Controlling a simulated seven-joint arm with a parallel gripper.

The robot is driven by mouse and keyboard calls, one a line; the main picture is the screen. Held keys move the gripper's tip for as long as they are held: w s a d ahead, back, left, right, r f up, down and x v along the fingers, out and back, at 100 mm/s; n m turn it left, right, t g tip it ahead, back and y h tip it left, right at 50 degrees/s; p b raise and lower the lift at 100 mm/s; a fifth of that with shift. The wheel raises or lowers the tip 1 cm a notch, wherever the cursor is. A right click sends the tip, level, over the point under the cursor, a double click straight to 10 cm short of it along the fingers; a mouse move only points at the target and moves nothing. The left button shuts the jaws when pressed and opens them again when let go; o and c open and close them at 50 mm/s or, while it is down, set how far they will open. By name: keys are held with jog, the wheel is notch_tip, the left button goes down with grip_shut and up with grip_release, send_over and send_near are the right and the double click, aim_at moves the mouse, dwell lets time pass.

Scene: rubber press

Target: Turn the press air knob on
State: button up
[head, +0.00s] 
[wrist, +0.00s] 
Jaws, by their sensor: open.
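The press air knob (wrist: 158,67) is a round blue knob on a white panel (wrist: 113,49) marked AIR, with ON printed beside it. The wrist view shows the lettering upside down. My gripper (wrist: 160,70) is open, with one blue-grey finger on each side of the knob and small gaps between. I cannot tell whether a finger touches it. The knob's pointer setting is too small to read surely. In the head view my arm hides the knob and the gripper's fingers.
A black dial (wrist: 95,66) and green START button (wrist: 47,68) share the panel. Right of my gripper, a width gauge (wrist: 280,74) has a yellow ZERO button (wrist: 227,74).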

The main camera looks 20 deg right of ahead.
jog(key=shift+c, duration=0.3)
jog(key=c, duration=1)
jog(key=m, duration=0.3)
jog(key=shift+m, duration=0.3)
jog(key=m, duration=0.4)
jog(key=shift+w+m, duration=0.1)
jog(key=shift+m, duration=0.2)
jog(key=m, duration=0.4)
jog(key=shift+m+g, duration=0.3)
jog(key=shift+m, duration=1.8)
━━━━━━━━━━━━━━━━
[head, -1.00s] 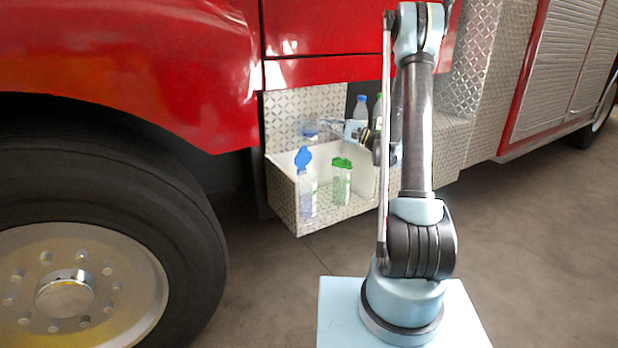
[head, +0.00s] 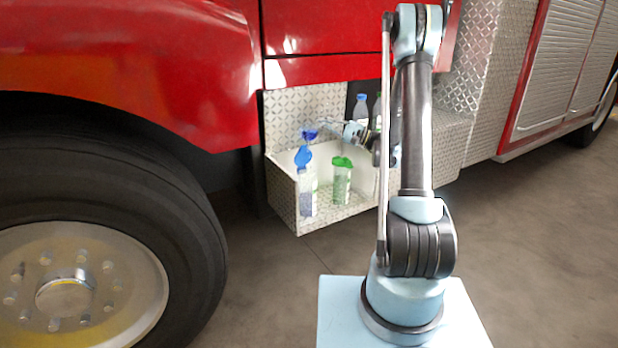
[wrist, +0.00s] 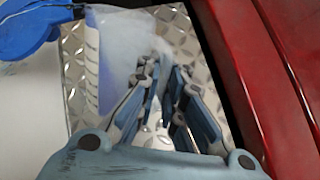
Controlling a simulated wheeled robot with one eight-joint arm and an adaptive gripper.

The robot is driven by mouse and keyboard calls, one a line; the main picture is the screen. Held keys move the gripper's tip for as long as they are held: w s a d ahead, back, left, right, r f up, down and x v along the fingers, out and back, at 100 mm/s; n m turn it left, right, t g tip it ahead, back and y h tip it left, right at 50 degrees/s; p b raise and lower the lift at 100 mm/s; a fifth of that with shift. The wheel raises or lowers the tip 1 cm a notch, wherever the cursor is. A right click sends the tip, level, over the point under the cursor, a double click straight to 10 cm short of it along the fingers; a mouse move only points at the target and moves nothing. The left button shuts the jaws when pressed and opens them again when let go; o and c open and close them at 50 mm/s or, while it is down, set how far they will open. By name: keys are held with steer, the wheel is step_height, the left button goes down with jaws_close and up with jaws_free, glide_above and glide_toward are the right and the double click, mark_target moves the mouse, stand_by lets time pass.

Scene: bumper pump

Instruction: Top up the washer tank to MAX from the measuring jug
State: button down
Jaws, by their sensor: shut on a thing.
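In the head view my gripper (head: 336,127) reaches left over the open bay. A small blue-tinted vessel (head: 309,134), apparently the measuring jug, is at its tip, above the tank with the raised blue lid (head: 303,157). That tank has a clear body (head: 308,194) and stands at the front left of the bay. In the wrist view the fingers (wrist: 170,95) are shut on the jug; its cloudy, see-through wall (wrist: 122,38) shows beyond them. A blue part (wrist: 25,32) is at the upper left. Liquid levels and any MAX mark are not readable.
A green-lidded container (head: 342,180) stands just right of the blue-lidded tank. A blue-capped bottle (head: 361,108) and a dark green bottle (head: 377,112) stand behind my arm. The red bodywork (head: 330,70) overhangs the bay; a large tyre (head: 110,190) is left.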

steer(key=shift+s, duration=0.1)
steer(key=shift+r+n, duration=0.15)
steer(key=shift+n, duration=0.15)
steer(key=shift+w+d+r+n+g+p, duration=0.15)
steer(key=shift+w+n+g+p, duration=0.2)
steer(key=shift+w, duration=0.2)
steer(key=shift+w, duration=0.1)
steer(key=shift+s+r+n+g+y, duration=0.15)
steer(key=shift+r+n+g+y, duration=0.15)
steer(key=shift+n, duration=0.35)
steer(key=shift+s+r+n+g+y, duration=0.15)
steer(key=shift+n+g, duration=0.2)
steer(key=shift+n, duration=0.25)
━━━━━━━━━━━━━━━━
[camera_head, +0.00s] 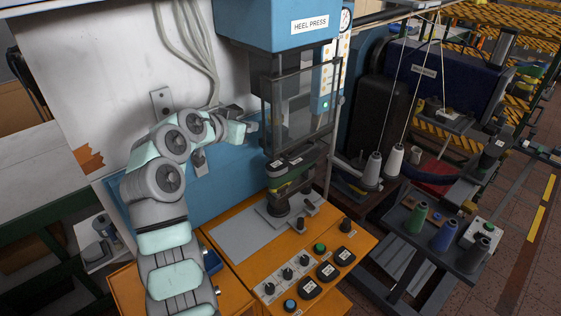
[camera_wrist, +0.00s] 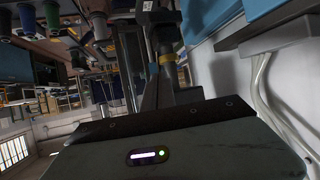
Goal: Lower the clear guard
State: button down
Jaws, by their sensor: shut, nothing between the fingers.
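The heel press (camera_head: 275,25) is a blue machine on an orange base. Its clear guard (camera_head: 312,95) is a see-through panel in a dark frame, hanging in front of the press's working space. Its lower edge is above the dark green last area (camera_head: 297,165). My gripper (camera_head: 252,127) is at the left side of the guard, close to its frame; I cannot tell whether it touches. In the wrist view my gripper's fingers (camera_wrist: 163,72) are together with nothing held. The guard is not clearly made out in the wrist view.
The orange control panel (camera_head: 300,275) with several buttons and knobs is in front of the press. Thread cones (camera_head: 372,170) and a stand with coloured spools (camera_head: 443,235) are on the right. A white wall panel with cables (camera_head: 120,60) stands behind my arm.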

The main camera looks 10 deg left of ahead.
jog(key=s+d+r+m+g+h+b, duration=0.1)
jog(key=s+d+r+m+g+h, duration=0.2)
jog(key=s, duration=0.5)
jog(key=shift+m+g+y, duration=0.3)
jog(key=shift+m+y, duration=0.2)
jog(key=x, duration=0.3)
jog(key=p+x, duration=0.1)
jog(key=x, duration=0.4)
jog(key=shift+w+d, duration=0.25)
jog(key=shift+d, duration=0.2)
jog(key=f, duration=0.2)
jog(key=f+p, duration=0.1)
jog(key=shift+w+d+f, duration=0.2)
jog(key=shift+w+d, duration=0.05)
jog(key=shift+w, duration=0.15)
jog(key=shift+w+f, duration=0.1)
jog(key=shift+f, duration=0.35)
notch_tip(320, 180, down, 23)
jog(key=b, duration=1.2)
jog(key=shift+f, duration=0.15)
━━━━━━━━━━━━━━━━
EXERCISE OBJECTIVE:
In the listing, find each line with the string "again" and copy it.

ANSWER BELOW:
The robot is driven by mouse and keyboard calls, one a line; the main picture is the screen. Held keys move the gripper's tip for as long as they are held: w s a d ahead, back, left, right, r f up, down and x v along the fingers, out and back, at 100 mm/s; n m turn it left, right, t g tip it ahead, back and y h tip it left, right at 50 degrees/s; p b raise and lower the lift at 100 mm/s; a fifth of that with shift. The wheel raises or lowers the tip 1 cm a notch, wherever the cursor is. A right click sends the tip, level, over the point under the cursor, a double click straight to 10 cm short of it along the fingers; a mouse move only points at the target and moves nothing. The left button shuts the jaws when pressed and opens them again when let go; o and c open and close them at 50 mm/s or, while it is down, set how far they will open. By name: keys are held with jog, the wheel is notch_tip, the left button goes down with grip_shut and up with grip_release, send_over and send_near are the right and the double click, aim_at moves the mouse, dwell lets time pass.
The robot is driven by mouse and keyboard calls, one a line; the main picture is the screen. Held keys move the gripper's tip for as long as they are held: w s a d ahead, back, left, right, r f up, down and x v along the fingers, out and back, at 100 mm/s; n m turn it left, right, t g tip it ahead, back and y h tip it left, right at 50 degrees/s; p b raise and lower the lift at 100 mm/s; a fifth of that with shift. The wheel raises or lowers the tip 1 cm a notch, wherever the cursor is. A right click sends the tip, level, over the point under the cursor, a double click straight to 10 cm short of it along the fingers; a mouse move only points at the target and moves nothing. The left button shuts the jaws when pressed and opens them again when let go; o and c open and close them at 50 mm/s or, while it is down, set how far they will open. By name: keys are held with steer, the wheel is step_height, the left button goes down with jaws_close and up with jaws_free, glide_above and glide_toward are the right and the double click, mark_target moves the mouse, stand_by lets time pass.

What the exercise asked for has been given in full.